* **WHAT YOU WILL DO**: Quote every line of the data below as it stands, omitting pictures.
--- Start ---
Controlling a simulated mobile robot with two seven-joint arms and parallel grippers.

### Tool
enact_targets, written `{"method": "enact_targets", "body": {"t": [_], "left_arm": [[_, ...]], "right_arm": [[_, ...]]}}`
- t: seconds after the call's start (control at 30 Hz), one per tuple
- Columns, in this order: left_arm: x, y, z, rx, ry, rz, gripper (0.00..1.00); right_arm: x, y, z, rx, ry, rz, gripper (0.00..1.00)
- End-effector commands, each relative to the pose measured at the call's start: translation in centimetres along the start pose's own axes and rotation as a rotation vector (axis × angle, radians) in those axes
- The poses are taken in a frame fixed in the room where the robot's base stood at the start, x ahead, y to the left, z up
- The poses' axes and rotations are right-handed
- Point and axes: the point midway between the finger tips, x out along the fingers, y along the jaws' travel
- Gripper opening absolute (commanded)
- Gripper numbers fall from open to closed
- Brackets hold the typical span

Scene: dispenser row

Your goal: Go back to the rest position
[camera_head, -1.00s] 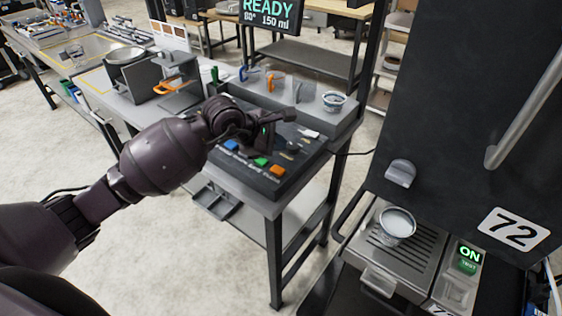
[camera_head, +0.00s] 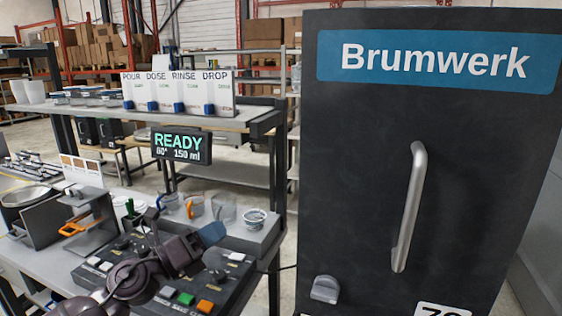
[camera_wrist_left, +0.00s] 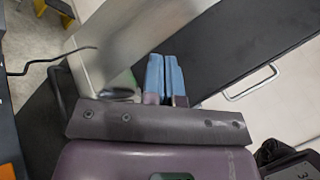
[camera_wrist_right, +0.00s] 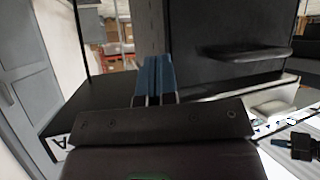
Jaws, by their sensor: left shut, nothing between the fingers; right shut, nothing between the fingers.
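My left gripper (camera_head: 212,233) shows in the head view above the control panel (camera_head: 190,283) with its coloured buttons. In the left wrist view its blue fingertips (camera_wrist_left: 165,75) are pressed together with nothing between them. My right gripper shows only in the right wrist view, where its blue fingertips (camera_wrist_right: 154,75) are together and empty. My right arm is not in the head view.
A tall dark Brumwerk cabinet (camera_head: 370,130) with a long handle (camera_head: 409,207) fills the right side. Several jugs and a cup (camera_head: 255,218) stand on the raised ledge. A shelf (camera_head: 190,119) holds labelled cards.

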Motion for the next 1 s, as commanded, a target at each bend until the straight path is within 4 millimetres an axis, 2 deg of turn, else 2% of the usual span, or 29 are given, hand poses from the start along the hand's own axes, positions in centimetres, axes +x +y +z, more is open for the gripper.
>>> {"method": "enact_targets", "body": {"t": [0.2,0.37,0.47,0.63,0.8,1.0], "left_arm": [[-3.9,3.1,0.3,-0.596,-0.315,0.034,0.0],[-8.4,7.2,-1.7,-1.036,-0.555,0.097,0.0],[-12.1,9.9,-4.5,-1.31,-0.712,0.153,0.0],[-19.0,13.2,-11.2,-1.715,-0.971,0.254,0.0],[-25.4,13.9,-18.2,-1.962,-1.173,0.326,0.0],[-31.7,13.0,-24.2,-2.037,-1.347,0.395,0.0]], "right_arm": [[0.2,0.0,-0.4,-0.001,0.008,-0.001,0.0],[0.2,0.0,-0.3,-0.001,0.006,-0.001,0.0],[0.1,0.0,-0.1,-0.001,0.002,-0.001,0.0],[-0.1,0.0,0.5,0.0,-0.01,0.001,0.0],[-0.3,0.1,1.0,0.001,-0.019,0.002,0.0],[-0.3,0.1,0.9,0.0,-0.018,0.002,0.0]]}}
--- End ---
* **THE OUTPUT**:
Controlling a simulated mobile robot with two seven-joint arms and parallel grippers.

### Tool
enact_targets, written `{"method": "enact_targets", "body": {"t": [_], "left_arm": [[_, ...]], "right_arm": [[_, ...]]}}`
- t: seconds after the call's start (control at 30 Hz), one per tuple
- Columns, in this order: left_arm: x, y, z, rx, ry, rz, gripper (0.00..1.00); right_arm: x, y, z, rx, ry, rz, gripper (0.00..1.00)
- End-effector commands, each relative to the pose measured at the call's start: translation in centimetres along the start pose's own axes and rotation as a rotation vector (axis × angle, radians) in those axes
- The poses are taken in a frame fixed in the room where the robot's base stood at the start, x ahead, y to the left, z up
- The poses' axes and rotations are right-handed
- Point and axes: the point midway between the finger tips, x out along the fingers, y along the jaws' travel
- Gripper opening absolute (commanded)
- Gripper numbers fall from open to closed
- Brackets hold the typical span

Scene: dispenser row

Your goal: Go back to the rest position
[camera_head, -1.00s] 
[camera_head, +0.00s] 
[camera_wrist_left, +0.00s] 
[camera_wrist_right, +0.00s] 
Jaws, by their sensor: left shut, nothing between the fingers; right shut, nothing between the fingers.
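My left gripper (camera_head: 212,233) shows in the head view above the control panel (camera_head: 190,283) with its coloured buttons. In the left wrist view its blue fingertips (camera_wrist_left: 165,75) are pressed together with nothing between them. My right gripper shows only in the right wrist view, where its blue fingertips (camera_wrist_right: 154,75) are together and empty. My right arm is not in the head view.
A tall dark Brumwerk cabinet (camera_head: 370,130) with a long handle (camera_head: 409,207) fills the right side. Several jugs and a cup (camera_head: 255,218) stand on the raised ledge. A shelf (camera_head: 190,119) holds labelled cards.

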Motion for the next 1 s, as commanded, a target at each bend until the straight path is within 4 millimetres an axis, 2 deg of turn, else 2% of the usual span, or 29 are given, hand poses from the start along the hand's own axes, positions in centimetres, axes +x +y +z, more is open for the gripper.
>>> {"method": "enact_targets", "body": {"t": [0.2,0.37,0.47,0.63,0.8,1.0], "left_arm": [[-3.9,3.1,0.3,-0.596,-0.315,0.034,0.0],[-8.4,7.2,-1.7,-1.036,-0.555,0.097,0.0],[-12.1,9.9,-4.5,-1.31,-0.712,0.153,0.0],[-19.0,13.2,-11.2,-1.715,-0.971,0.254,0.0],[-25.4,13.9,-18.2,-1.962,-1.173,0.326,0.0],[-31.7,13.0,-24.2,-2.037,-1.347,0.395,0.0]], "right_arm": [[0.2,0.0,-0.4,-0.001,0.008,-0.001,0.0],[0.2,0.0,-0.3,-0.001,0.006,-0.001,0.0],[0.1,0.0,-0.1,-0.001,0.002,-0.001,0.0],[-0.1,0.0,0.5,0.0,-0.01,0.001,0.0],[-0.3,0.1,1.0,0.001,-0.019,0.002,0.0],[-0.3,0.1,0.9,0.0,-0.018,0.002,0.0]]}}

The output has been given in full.